> **Your task**: Determine the count of lines holding the string "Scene". Return only the number.

----- Provided records -----

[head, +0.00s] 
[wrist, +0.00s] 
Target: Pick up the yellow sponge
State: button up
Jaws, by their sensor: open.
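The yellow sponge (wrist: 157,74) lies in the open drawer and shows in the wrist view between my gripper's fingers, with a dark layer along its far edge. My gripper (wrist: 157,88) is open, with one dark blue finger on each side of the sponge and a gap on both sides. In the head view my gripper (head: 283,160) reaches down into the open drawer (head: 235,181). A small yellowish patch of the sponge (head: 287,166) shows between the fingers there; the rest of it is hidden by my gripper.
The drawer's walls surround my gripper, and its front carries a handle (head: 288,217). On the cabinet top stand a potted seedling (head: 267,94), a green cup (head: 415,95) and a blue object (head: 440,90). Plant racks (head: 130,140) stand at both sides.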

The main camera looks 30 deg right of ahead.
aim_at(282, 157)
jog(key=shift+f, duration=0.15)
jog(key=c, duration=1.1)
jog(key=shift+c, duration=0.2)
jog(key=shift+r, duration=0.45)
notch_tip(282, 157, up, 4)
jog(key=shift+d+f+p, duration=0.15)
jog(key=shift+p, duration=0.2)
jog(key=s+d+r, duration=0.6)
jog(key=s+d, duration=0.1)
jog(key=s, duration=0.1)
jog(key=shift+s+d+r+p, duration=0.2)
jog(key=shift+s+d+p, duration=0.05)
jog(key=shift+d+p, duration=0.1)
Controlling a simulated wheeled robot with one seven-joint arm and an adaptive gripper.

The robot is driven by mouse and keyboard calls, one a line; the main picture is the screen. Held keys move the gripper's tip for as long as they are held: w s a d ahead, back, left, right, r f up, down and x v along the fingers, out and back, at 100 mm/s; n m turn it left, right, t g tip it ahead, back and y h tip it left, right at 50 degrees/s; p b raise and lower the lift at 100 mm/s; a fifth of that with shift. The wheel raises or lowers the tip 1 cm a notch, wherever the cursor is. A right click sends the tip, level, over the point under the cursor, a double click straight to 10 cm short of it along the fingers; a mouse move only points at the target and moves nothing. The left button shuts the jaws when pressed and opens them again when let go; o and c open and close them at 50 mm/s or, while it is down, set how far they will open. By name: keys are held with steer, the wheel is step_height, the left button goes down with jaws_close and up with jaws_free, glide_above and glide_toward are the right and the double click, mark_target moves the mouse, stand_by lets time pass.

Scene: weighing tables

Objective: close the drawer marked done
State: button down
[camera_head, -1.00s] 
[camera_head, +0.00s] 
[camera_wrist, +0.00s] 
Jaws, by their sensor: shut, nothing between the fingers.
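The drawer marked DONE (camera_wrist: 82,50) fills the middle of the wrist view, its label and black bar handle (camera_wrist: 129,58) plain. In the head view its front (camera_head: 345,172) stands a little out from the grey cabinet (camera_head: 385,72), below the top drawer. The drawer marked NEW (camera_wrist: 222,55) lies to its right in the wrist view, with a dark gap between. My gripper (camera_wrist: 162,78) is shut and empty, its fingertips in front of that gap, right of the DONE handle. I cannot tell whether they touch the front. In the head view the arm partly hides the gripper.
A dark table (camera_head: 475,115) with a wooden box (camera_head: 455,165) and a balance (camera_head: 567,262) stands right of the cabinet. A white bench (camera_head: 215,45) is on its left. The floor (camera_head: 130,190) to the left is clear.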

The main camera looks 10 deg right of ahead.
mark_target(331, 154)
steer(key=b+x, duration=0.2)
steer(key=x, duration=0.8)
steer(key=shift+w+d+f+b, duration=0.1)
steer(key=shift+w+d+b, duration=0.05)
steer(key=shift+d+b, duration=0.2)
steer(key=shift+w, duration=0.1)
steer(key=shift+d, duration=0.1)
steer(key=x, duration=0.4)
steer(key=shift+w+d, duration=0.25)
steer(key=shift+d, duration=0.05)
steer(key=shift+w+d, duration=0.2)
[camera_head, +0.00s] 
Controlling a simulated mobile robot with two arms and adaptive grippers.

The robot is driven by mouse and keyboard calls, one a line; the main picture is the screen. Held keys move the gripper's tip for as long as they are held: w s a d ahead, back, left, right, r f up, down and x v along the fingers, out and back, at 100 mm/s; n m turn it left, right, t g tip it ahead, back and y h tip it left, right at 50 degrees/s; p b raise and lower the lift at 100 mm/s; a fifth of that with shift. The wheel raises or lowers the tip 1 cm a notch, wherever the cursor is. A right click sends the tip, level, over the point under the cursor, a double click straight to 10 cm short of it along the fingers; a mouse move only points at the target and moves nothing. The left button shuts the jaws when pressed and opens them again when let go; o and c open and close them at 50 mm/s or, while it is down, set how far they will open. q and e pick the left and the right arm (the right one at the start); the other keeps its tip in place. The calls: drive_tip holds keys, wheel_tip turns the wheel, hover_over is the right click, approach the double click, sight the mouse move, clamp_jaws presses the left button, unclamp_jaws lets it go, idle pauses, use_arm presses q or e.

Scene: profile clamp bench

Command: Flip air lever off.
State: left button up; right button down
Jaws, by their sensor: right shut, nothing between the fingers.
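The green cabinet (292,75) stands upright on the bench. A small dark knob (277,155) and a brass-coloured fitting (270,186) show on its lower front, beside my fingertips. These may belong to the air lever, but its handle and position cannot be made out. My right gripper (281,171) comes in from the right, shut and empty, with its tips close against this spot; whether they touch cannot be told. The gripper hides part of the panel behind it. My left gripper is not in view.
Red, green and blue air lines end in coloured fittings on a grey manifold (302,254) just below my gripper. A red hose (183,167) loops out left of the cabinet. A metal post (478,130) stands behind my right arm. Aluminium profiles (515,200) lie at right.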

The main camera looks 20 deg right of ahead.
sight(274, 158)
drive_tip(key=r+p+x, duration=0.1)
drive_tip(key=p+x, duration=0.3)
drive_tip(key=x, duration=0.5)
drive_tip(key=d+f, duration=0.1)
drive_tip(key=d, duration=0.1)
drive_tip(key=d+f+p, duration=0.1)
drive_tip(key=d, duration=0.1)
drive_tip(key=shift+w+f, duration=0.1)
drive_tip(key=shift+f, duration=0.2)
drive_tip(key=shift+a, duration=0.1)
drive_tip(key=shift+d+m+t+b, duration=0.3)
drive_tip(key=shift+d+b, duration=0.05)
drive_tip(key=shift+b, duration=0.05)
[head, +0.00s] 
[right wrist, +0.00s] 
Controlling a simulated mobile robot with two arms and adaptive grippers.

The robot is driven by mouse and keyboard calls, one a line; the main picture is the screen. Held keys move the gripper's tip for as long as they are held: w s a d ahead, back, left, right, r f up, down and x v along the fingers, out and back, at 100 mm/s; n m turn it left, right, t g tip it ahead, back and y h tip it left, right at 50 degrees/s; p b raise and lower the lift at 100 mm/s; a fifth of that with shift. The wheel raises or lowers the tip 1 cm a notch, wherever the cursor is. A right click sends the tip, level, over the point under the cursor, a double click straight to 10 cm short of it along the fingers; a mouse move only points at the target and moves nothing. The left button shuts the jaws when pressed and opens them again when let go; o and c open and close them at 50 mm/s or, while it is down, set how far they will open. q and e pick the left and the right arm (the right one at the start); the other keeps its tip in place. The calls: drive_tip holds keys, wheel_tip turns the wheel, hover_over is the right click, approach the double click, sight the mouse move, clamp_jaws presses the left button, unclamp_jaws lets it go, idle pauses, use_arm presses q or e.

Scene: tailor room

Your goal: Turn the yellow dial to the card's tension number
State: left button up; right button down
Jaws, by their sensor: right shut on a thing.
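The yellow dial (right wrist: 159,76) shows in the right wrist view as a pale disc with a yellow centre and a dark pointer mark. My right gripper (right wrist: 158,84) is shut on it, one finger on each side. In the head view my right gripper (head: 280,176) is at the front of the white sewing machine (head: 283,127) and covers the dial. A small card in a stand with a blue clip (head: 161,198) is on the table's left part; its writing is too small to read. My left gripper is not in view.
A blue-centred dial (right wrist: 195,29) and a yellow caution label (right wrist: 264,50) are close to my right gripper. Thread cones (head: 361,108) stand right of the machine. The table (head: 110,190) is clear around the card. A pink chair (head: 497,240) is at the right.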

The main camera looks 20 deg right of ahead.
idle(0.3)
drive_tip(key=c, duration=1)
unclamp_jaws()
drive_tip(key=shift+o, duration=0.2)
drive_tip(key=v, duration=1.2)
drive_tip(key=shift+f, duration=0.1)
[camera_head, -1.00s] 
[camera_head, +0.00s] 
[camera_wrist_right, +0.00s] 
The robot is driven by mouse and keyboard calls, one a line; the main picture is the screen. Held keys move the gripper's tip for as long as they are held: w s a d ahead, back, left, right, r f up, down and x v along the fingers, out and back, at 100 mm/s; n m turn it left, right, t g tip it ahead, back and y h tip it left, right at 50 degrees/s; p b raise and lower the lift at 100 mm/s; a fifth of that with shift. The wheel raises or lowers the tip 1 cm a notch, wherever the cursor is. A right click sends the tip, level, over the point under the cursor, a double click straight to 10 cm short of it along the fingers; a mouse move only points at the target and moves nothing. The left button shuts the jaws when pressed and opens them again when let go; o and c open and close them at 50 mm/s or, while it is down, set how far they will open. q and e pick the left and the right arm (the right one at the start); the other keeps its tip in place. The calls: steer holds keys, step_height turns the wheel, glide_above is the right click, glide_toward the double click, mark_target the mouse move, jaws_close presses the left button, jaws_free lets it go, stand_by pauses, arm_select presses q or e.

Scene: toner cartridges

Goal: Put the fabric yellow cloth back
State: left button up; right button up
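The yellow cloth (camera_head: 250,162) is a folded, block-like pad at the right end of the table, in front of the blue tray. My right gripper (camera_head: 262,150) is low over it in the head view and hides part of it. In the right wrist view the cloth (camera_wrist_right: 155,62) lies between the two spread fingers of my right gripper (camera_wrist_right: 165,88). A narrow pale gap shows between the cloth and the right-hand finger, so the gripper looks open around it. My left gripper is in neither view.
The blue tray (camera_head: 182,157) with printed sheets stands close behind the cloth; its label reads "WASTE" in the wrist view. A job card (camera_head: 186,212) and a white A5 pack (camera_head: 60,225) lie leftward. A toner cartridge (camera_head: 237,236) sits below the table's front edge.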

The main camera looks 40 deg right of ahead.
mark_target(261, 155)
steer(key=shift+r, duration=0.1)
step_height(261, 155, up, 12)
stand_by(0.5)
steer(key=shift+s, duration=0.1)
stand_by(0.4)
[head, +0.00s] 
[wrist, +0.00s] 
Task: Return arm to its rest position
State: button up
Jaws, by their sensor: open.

-----

> **Answer to this task**: 4